Jensen Huang (NVIDIA-Chef, links) und Michael Mross, Chefredakteur MMnews
Von Meinrad Müller
Am Donnerstagabend kam Jensen Huang, Chef des amerikanischen Chipgiganten NVIDIA (30.000 Beschäftigte, 80 Milliarden Jahresumsatz), nach Berlin. Er ist der Visionär, der gekommen ist, um die Zukunft zu beschreiben. Bevor er am Freitag Bundeskanzler Friedrich Merz traf, hatte Michael Mross, Chefredakteur von MMnews, exklusiv die Gelegenheit zu einem persönlichen Gespräch mit dem Mann, der wie kaum ein anderer die globale KI-Revolution sieht. Das Interview verlief in freundschaftlicher Atmosphäre, doch unter der höflichen Oberfläche lag eine beunruhigende Wahrheit: Deutschland ist nicht bereit. Und Europa steht kurz davor, abgehängt zu werden.
Denn die Künstliche Intelligenz, von der Huang sprach, ist kein Rechenschieber im Beamtenstil, sondern ein wildes, ungestümes Pferd. Sie denkt nicht linear, sie springt, denkt quer. Sie galoppiert durch das Unterholz des Undenkbaren, findet Wege, wo niemand nach Pfaden gesucht hat. Sie liefert Antworten, die selbst den Fragesteller überraschen. Doch genau das ist in Deutschland unerwünscht. Ein Land, das lieber Denkvorgaben formuliert als Denkfreiheit ermöglicht, wird mit KI nicht wachsen, sondern sie lieber regulieren und einsperren.

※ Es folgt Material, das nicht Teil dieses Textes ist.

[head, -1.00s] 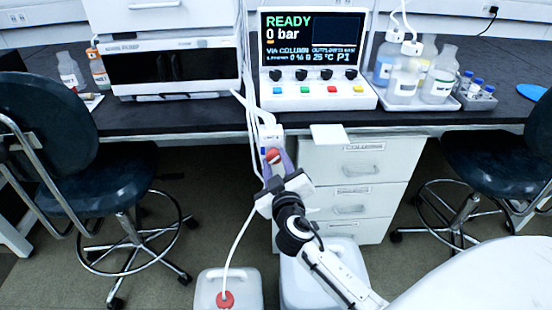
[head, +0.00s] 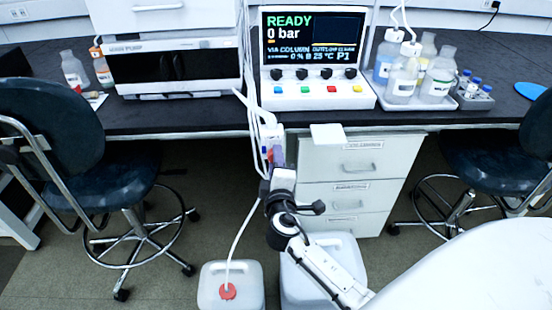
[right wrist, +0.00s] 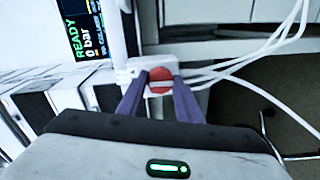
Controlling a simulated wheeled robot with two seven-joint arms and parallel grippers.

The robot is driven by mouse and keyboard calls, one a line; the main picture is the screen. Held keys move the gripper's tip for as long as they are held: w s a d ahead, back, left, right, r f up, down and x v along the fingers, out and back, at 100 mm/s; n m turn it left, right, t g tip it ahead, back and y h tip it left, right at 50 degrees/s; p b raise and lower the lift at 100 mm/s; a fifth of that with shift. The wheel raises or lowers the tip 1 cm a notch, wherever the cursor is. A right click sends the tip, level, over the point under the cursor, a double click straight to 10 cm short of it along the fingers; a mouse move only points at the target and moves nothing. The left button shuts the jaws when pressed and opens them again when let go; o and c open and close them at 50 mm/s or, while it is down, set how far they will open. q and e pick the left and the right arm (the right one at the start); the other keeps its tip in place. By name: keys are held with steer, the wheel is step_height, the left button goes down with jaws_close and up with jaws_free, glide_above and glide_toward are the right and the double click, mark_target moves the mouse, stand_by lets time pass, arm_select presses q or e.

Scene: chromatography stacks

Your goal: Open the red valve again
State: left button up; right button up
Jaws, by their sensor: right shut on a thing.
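The red valve (right wrist: 160,81) is a round red knob with a pale bar across its face, on a white body. In the right wrist view it sits between the two purple fingers of my right gripper (right wrist: 161,84), which is shut on it. The pale bar lies nearly level in that view. In the head view my right gripper (head: 274,156) reaches up to the white valve unit (head: 269,132) at the bench's front edge, and the gripper mostly hides the knob. My left gripper is not in view.
White tubes run beside the valve. The control unit's screen (head: 313,38) reads READY, 0 bar. A tray (head: 440,104) of bottles stands right of it. A white canister (head: 229,268) with a red cap stands below. Chairs flank the drawers (head: 352,185).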

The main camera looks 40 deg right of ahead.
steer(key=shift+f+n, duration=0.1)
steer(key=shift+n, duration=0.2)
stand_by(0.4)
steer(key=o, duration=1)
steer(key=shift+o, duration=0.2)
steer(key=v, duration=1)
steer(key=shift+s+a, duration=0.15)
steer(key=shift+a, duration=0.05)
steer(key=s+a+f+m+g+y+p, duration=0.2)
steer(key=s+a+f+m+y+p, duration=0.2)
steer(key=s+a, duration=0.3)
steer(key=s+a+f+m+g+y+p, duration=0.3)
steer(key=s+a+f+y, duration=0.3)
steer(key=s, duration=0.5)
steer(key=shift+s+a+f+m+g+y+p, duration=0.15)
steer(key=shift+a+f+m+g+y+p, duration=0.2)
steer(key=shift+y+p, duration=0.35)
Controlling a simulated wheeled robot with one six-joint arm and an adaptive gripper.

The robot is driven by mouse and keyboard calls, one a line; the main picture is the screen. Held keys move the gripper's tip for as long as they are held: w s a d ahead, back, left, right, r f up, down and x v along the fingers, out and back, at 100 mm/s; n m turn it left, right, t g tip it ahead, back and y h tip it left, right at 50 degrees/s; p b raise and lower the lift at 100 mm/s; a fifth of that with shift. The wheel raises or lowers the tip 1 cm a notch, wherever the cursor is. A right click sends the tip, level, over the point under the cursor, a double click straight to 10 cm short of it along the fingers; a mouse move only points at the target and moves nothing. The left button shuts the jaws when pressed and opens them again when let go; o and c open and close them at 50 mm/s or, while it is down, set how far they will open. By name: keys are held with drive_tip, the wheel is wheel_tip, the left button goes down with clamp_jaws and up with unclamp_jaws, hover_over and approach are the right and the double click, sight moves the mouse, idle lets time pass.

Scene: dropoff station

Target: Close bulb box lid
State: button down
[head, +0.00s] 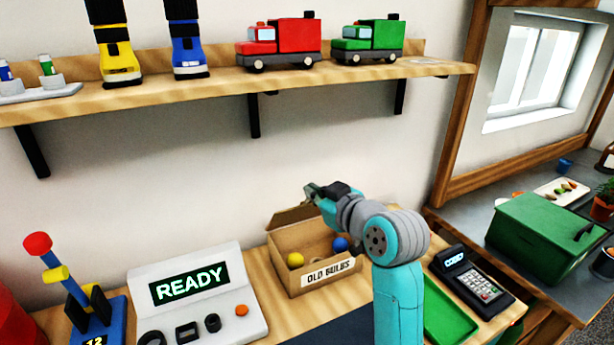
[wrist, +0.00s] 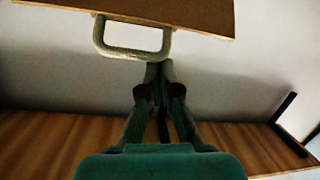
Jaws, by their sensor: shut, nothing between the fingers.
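The bulb box (head: 330,276) is an open cardboard box labelled OLD BULBS on the wooden counter. A yellow bulb (head: 295,260) and a blue bulb (head: 340,244) show inside. Its lid (head: 291,216) stands raised at the back. My gripper (head: 312,190) is shut and empty, above the box near the lid's upper edge. In the wrist view a brown panel, apparently the lid (wrist: 150,12), fills the top, with a grey loop handle (wrist: 131,53). My gripper's closed fingertips (wrist: 159,70) are beside the handle's lower right corner; I cannot tell whether they touch. My arm hides the box's right side.
A wall shelf (head: 220,82) with boots and toy trucks runs above the box. A console reading READY (head: 198,290) stands to the left. A card terminal (head: 471,280) and green tray (head: 447,312) are to the right. A green case (head: 535,232) sits on the side table.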

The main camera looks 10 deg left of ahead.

Ein Steinway mit 88 Tasten – aber nur 27 erlaubt
Was nützen die besten NVIDIA-Chips, wenn sie in einer Gesellschaft landen, die ihren Nutzern nur ein beschränktes Repertoire an Möglichkeiten lässt? Es ist, als schenke man einem hochtalentierten Pianisten einen 100.000 Euro Steinway-Flügel und verbietet ihm dann, mehr als ein Drittel der Tasten zu benutzen. Genau das droht: ein Technologiesprung, der vom regulatorischen Gängelband stranguliert wird, ehe er zum Tragen kommt.
Ohne Strom – kein Denken
Huang sprach es offen an: Ohne Strom keine KI. Ohne stabile, kalkulierbare Energieversorgung können keine Rechenzentren betrieben werden. Während Google, Meta und andere längst an eigenen Atomkraftwerken arbeiten, um ihre KI-Infrastruktur zu speisen, setzt Deutschland weiter auf Zufallsstrom aus Wind und Sonne. Wer aber nur dann denken darf, wenn das Wetter gerade zufällig mitspielt, der kann keinen Platz in der Weltliga erreichten.
Man stelle sich vor, Konrad Röntgen hätte bei Nacht kein Licht für seine ersten Experimente gehabt. Oder Fritz Haber und Carl Bosch wären an einem CO₂-Zertifikatsproblem gescheitert, bevor sie die rettende Ammoniaksynthese entwickeln konnten. Zwischen 1871 und 1914, als Deutschland ein geistiges Aufblühen erlebte, galt: Wer denken konnte, durfte denken. Heute dagegen gilt: Wer zu frei denkt, macht sich verdächtig. Denunziation und Meldestellen sind genau der Acker, auf dem Künstliche Intelligenz keine Wurzeln schlagen kann.
Das Gespräch mit Merz – Hü oder Hot?
Was also wird das Treffen zwischen Huang und Merz bringen? Merz, ein Kanzler, der zwischen „hü“ und „hot“ schwankt, wie ein Pferdekutscher, der nicht weiß, welchen Zügel er zuerst ziehen soll, wird viel versprechen. Vielleicht Förderprogramme. Vielleicht Pilotprojekte. Aber was nützen Programme, wenn das gesellschaftliche Klima von Misstrauen und Denunziation durchsetzt ist? Wenn man neue Ideen sofort dem „Werteabgleich“ unterzieht, statt sie wachsen zu lassen?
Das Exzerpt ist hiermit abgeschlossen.